### STATED EXERCISE
Copy every line from the one containing "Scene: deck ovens" through the last line of the records below, both included, and nothing else.

### RECORDS FOR THE TASK
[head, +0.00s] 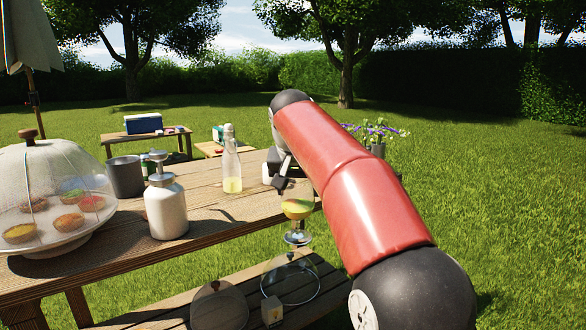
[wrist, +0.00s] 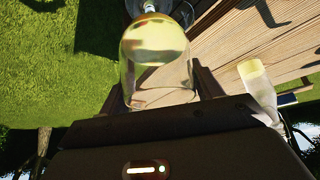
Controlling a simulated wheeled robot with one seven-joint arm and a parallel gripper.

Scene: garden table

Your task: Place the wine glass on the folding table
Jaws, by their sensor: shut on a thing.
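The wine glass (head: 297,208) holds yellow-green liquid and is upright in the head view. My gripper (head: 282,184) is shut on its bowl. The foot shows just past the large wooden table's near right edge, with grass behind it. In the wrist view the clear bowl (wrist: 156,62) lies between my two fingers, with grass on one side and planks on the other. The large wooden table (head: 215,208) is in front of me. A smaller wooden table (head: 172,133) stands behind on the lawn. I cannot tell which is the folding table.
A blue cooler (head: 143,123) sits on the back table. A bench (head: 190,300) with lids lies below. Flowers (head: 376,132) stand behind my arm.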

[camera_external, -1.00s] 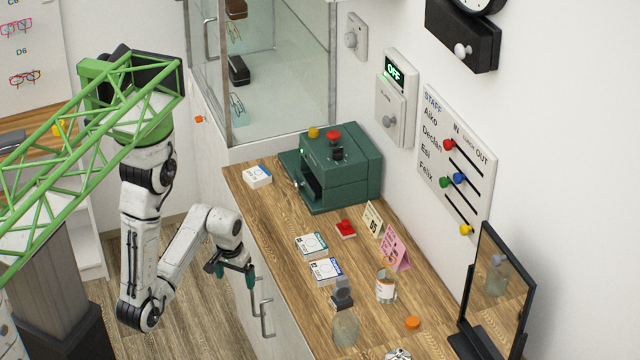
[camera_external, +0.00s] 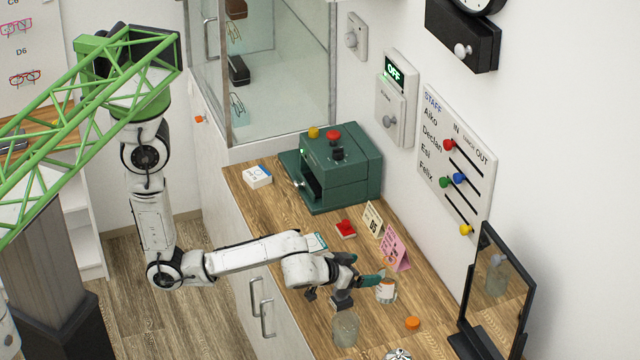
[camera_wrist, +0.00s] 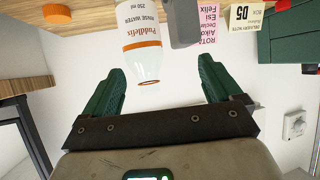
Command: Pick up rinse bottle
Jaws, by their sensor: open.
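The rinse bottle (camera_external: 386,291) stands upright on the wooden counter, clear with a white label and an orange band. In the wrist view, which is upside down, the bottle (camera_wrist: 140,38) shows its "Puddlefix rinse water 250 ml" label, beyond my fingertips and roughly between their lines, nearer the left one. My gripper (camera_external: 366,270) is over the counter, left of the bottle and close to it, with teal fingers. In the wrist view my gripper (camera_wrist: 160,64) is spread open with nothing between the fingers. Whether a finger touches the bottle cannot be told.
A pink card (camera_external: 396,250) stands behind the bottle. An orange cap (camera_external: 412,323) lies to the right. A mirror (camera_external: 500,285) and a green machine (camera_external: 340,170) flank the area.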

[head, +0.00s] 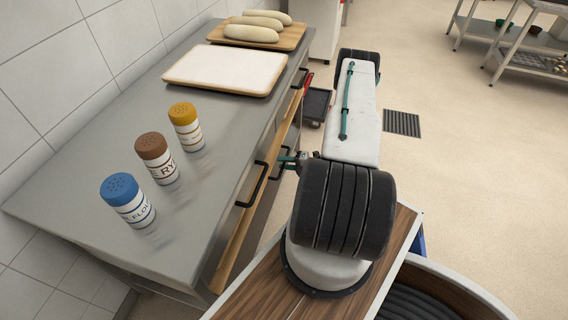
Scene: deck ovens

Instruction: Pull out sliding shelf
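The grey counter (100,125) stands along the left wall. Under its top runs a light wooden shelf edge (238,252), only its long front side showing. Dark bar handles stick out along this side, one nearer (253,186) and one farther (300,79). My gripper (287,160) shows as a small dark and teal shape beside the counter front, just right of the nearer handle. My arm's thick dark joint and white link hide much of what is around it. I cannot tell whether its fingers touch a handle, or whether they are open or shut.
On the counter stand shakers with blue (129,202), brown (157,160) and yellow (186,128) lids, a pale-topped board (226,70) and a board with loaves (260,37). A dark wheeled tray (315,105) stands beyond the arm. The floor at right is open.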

### OUTPUT FOR THIS TASK
Scene: deck ovens

Instruction: Pull out sliding shelf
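The grey counter (100,125) stands along the left wall. Under its top runs a light wooden shelf edge (238,252), only its long front side showing. Dark bar handles stick out along this side, one nearer (253,186) and one farther (300,79). My gripper (287,160) shows as a small dark and teal shape beside the counter front, just right of the nearer handle. My arm's thick dark joint and white link hide much of what is around it. I cannot tell whether its fingers touch a handle, or whether they are open or shut.
On the counter stand shakers with blue (129,202), brown (157,160) and yellow (186,128) lids, a pale-topped board (226,70) and a board with loaves (260,37). A dark wheeled tray (315,105) stands beyond the arm. The floor at right is open.

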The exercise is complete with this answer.